PROMPT: A verbatim copy is needed of the lines from the one containing "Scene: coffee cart" down to the one containing "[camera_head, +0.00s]", inclusive. Print it with no pictures.
+++
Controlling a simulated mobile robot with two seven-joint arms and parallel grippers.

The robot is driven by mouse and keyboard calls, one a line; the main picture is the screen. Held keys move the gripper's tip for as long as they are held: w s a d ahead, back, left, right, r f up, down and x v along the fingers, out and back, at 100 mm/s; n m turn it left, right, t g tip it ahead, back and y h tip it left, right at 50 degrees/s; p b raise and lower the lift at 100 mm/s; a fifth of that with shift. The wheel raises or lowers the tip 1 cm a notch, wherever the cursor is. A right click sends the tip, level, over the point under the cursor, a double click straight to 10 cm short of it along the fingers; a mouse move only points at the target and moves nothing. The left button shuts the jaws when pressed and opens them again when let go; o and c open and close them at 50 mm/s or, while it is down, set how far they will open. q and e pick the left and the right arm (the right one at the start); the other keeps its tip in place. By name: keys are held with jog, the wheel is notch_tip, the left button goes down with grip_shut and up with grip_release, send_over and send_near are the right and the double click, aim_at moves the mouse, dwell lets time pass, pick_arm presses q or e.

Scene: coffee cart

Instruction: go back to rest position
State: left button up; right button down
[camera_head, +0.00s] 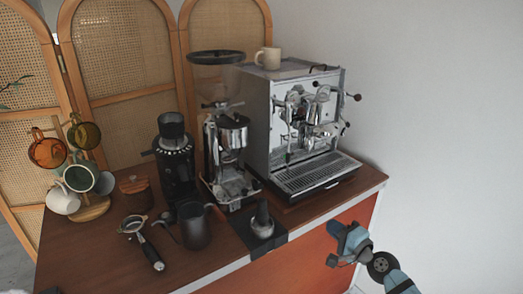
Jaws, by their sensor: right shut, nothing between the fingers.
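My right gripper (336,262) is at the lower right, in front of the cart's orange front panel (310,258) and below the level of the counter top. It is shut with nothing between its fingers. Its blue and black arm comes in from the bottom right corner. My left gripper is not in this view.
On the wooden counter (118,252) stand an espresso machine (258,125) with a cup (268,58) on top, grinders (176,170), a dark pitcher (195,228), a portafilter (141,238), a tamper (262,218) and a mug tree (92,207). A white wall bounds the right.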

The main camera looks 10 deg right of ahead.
+++
EXERCISE SOLUTION:
Scene: coffee cart

Instruction: go back to rest position
State: left button up; right button down
[camera_head, +0.00s] 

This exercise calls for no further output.